┌──

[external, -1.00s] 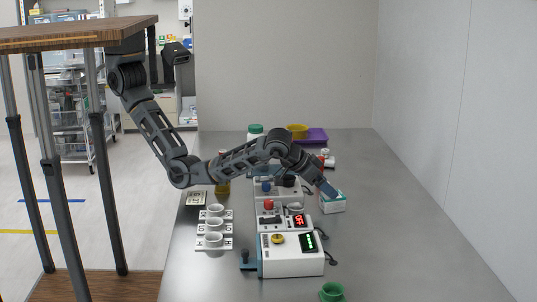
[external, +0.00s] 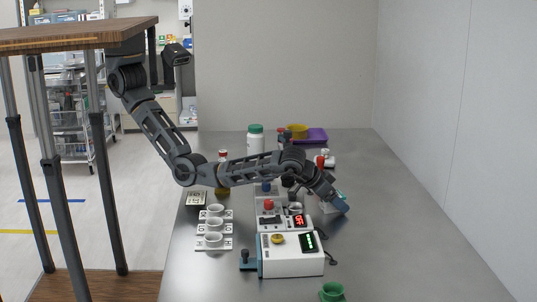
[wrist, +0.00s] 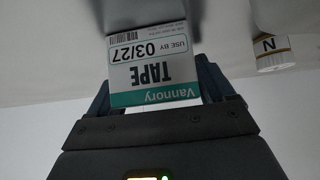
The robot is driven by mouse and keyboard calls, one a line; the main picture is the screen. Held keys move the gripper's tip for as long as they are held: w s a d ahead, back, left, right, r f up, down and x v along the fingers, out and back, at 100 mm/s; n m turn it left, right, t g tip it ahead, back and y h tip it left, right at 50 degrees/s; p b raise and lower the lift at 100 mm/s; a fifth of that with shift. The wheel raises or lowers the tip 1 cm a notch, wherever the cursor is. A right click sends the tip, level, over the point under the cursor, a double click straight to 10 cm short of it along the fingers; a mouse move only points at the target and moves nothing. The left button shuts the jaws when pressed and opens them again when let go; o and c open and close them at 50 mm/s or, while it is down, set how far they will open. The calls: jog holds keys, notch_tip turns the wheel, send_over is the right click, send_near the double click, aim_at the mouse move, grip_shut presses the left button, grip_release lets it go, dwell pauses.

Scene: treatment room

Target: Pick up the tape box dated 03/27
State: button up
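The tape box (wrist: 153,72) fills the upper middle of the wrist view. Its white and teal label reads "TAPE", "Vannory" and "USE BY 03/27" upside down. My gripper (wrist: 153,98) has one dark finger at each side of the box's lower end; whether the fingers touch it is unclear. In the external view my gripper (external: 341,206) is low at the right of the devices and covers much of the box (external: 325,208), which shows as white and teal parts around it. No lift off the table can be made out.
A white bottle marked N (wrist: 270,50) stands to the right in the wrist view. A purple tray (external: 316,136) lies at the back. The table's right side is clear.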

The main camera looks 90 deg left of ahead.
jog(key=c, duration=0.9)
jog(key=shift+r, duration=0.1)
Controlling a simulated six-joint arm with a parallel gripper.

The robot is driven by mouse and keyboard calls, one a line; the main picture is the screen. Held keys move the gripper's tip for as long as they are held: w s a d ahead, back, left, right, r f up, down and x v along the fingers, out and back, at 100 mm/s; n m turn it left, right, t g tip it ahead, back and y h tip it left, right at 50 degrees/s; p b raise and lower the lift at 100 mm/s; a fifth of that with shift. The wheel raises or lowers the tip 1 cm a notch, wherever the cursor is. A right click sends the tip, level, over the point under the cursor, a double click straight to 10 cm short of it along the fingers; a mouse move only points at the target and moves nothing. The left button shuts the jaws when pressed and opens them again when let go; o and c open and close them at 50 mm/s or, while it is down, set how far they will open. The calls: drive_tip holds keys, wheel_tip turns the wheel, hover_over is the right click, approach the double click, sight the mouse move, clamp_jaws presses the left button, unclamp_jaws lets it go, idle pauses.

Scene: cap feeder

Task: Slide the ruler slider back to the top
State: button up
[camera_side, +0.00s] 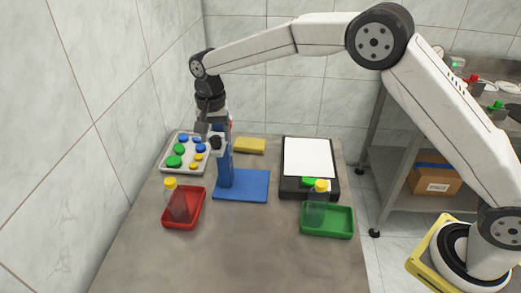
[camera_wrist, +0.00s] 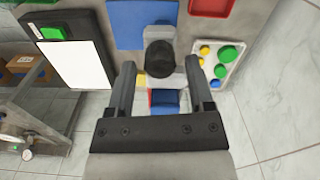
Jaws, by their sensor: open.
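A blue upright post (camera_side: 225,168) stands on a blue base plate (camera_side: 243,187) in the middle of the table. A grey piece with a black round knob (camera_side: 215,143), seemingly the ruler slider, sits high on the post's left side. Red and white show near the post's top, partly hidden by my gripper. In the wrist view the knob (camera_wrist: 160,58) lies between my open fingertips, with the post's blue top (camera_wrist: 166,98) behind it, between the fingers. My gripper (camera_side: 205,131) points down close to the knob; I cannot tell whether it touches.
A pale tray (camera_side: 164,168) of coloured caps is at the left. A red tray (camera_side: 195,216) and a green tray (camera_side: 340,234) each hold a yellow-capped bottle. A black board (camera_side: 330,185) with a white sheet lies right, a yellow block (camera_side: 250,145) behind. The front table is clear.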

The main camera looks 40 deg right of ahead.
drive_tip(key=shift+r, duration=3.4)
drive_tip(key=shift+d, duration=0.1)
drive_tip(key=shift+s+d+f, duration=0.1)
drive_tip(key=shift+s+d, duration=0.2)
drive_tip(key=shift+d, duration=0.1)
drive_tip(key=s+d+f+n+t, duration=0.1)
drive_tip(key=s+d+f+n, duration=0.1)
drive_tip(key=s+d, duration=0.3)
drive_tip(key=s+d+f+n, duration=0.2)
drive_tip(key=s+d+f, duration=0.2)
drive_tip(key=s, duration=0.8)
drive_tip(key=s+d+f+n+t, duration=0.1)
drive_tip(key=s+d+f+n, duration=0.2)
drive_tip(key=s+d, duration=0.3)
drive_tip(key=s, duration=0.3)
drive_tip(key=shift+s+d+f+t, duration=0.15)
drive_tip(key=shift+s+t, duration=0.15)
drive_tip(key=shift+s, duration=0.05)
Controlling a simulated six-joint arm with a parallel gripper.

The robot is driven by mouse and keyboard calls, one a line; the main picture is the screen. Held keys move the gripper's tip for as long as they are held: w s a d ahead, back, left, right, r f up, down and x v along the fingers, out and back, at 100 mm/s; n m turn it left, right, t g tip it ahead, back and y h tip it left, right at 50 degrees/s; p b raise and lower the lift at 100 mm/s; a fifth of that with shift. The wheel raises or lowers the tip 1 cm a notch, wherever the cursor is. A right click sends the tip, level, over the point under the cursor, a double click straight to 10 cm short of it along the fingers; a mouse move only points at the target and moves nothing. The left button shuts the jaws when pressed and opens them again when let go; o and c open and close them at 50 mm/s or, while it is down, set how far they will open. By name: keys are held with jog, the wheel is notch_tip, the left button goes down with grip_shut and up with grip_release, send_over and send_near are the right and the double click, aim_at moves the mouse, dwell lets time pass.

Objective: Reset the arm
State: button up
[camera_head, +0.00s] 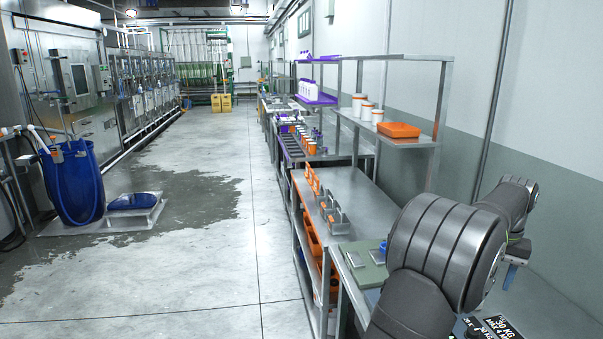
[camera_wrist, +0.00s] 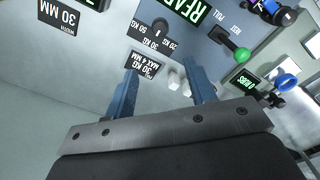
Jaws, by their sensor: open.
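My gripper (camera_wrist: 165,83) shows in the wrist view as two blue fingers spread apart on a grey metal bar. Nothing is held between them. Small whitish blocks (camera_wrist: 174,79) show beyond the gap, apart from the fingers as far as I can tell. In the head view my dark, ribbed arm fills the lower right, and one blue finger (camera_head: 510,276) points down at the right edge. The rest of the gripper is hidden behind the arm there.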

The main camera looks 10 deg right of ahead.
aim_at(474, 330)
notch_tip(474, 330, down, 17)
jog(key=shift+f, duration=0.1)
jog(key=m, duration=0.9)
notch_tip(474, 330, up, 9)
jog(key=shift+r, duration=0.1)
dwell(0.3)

└──
┌──

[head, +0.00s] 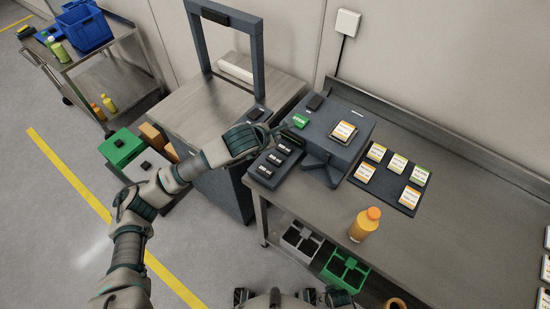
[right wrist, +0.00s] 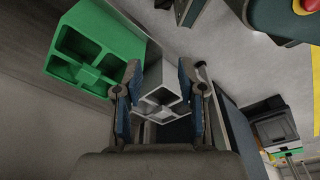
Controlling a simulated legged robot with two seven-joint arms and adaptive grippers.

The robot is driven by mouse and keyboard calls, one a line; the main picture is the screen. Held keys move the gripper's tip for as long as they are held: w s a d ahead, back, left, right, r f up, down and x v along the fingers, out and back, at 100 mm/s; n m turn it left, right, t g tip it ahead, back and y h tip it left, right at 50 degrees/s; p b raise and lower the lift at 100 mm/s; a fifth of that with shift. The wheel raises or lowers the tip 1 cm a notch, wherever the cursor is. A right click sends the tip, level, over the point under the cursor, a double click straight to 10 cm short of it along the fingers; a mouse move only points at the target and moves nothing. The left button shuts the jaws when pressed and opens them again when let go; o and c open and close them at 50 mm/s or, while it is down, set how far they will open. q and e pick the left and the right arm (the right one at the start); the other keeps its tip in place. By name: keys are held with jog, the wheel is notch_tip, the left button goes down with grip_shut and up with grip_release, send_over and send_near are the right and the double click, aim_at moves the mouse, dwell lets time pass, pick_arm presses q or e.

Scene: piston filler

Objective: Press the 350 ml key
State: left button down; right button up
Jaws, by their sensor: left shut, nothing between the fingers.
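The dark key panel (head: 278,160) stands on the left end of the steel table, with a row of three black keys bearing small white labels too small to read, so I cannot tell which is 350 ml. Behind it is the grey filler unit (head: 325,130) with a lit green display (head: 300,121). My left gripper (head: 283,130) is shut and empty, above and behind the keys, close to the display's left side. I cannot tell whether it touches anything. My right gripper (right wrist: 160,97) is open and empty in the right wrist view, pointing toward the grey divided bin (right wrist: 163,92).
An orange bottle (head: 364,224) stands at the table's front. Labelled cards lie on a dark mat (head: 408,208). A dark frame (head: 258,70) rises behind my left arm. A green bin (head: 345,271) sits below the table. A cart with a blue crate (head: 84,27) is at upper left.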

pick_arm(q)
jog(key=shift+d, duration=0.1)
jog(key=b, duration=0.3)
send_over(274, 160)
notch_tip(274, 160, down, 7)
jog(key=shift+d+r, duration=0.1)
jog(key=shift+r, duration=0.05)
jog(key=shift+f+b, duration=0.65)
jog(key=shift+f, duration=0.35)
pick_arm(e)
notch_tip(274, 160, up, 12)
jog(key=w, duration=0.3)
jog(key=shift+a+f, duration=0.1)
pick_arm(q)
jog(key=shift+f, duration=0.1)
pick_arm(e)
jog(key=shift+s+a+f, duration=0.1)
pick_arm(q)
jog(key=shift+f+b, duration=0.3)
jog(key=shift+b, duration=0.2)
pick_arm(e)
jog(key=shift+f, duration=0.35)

└──

*INSTRUCTIONS FOR THE TASK:*
Retype the lines above exactly as they appear, from the line containing "[external, -1.00s]" through the line containing "Target: Pick up the tape box dated 03/27", and leave out any pictures.

*THE REPLY:*
[external, -1.00s] 
[external, +0.00s] 
[wrist, +0.00s] 
The robot is driven by mouse and keyboard calls, one a line; the main picture is the screen. Held keys move the gripper's tip for as long as they are held: w s a d ahead, back, left, right, r f up, down and x v along the fingers, out and back, at 100 mm/s; n m turn it left, right, t g tip it ahead, back and y h tip it left, right at 50 degrees/s; p b raise and lower the lift at 100 mm/s; a fifth of that with shift. The wheel raises or lowers the tip 1 cm a notch, wherever the cursor is. A right click sends the tip, level, over the point under the cursor, a double click straight to 10 cm short of it along the fingers; a mouse move only points at the target and moves nothing. The left button shuts the jaws when pressed and opens them again when let go; o and c open and close them at 50 mm/s or, while it is down, set how far they will open. The calls: jog holds keys, notch_tip turns the wheel, send_over is the right click, send_near the double click, aim_at the mouse move, grip_shut presses the left button, grip_release lets it go, dwell pauses.

Scene: treatment room

Target: Pick up the tape box dated 03/27

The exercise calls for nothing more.